[Stored records]

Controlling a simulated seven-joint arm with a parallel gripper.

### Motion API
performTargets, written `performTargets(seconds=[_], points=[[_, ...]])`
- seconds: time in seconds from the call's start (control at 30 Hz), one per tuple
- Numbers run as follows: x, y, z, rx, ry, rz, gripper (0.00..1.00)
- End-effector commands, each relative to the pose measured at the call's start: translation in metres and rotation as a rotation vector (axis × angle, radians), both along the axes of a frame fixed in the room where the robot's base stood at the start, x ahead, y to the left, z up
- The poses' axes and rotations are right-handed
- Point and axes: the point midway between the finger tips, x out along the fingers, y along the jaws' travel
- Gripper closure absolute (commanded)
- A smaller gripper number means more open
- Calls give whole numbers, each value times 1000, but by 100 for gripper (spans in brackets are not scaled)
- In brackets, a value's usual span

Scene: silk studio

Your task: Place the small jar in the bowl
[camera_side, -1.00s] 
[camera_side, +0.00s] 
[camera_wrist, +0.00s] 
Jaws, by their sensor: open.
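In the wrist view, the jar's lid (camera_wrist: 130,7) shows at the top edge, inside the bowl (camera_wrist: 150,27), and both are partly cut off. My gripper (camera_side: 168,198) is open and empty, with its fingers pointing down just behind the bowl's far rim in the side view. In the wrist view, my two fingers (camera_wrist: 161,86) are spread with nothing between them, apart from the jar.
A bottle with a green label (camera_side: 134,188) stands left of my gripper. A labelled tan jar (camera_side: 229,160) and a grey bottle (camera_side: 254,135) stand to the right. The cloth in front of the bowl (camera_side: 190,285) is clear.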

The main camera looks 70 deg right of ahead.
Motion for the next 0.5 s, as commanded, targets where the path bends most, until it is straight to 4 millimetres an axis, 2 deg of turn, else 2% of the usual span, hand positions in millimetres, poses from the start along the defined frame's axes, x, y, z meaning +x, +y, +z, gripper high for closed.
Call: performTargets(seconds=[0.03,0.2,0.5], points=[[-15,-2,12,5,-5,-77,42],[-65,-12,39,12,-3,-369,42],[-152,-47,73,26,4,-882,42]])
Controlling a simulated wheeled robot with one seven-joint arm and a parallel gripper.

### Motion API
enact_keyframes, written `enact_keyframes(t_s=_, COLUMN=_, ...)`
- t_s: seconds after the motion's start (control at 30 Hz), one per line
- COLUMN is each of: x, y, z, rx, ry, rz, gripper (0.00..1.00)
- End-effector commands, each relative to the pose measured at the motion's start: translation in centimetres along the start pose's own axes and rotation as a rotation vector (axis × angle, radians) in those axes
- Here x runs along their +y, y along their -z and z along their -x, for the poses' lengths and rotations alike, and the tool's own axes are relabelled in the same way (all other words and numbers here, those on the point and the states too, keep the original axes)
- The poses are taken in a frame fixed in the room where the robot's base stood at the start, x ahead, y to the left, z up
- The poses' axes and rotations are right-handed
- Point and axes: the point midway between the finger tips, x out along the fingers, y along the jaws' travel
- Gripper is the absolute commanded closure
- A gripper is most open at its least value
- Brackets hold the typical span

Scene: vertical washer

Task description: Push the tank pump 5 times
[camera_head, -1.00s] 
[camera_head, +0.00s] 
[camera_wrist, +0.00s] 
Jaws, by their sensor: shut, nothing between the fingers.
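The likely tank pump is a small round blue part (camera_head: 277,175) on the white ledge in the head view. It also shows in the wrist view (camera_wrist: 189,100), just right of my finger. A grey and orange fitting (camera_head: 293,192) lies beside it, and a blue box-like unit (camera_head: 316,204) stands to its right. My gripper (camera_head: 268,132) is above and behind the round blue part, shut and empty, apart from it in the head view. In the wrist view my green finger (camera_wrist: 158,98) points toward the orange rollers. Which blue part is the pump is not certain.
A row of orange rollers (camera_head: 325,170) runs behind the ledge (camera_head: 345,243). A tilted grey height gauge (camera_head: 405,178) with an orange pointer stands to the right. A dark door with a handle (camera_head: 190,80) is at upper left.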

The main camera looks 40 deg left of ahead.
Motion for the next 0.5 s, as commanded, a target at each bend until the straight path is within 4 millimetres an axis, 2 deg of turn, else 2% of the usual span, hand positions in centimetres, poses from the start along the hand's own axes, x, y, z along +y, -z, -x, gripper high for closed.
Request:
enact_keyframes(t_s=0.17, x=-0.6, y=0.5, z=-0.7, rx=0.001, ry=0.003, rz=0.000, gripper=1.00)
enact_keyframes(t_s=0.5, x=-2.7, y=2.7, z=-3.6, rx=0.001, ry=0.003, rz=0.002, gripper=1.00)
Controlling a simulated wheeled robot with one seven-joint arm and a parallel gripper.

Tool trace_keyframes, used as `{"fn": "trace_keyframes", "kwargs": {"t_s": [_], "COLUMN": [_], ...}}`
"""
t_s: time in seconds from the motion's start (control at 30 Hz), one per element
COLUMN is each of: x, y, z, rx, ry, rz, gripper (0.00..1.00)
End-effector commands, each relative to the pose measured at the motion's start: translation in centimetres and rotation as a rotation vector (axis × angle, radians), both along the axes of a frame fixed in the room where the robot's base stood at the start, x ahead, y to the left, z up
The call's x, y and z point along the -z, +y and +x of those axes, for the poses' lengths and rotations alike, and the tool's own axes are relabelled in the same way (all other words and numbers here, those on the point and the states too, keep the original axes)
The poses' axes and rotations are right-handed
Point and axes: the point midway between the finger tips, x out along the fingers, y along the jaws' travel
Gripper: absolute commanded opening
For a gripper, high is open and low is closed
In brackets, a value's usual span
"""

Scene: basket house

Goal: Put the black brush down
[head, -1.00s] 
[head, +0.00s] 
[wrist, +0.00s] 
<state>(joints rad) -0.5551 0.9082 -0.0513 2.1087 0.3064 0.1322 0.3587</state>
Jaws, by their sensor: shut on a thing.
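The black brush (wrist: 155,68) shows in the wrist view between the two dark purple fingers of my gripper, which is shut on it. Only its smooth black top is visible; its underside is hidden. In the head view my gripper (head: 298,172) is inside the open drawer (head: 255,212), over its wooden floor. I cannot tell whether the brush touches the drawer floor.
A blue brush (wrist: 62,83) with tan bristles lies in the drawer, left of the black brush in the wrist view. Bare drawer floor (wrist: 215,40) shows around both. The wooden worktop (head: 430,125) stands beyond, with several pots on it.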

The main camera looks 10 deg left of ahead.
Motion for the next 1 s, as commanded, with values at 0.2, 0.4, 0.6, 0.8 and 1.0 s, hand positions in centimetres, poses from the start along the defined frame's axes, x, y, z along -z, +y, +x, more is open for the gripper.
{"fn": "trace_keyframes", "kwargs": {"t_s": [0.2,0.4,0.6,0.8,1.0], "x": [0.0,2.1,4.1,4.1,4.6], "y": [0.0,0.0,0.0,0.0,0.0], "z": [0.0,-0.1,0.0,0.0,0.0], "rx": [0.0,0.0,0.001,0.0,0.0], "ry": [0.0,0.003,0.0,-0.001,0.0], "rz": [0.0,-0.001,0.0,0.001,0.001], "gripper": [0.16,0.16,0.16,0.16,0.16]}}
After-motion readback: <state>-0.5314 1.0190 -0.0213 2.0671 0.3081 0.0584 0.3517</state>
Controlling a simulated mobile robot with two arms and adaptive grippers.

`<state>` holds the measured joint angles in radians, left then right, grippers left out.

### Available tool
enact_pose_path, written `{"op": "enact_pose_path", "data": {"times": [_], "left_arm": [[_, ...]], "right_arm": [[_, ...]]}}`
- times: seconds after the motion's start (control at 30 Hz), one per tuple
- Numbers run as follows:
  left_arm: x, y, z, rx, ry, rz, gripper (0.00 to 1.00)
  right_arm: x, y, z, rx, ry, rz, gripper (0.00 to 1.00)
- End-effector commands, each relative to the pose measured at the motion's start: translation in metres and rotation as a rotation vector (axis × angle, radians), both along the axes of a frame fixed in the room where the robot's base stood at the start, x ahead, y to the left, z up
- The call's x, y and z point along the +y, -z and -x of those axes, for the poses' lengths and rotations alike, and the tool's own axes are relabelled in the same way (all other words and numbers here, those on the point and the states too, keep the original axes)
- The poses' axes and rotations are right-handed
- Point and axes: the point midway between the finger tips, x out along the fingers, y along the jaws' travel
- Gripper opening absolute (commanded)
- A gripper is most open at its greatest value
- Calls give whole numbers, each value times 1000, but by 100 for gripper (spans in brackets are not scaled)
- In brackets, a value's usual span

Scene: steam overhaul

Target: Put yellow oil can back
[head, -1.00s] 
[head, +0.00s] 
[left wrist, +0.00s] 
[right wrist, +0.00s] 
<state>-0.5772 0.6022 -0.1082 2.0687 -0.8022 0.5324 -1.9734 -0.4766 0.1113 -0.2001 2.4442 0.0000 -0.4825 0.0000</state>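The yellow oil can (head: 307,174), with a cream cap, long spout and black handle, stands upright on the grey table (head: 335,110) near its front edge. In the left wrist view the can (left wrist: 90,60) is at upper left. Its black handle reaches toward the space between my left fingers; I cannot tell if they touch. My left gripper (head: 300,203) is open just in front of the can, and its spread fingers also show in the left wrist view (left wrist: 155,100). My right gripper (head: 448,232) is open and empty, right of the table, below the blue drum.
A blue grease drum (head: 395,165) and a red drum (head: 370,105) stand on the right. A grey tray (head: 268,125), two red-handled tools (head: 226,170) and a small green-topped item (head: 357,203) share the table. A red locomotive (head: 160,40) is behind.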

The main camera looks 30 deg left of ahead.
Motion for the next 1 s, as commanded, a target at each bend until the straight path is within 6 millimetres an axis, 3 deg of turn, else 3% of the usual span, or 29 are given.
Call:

• [Request]:
This exercise asks for the lines from the line with "- A gripper is most open at its greatest" to the line with "[right wrist, +0.00s]", both lines included, set down exactly and with nothing else.

• [Written solution]:
- A gripper is most open at its greatest value
- Calls give whole numbers, each value times 1000, but by 100 for gripper (spans in brackets are not scaled)
- In brackets, a value's usual span

Scene: steam overhaul

Target: Put yellow oil can back
[head, -1.00s] 
[head, +0.00s] 
[left wrist, +0.00s] 
[right wrist, +0.00s] 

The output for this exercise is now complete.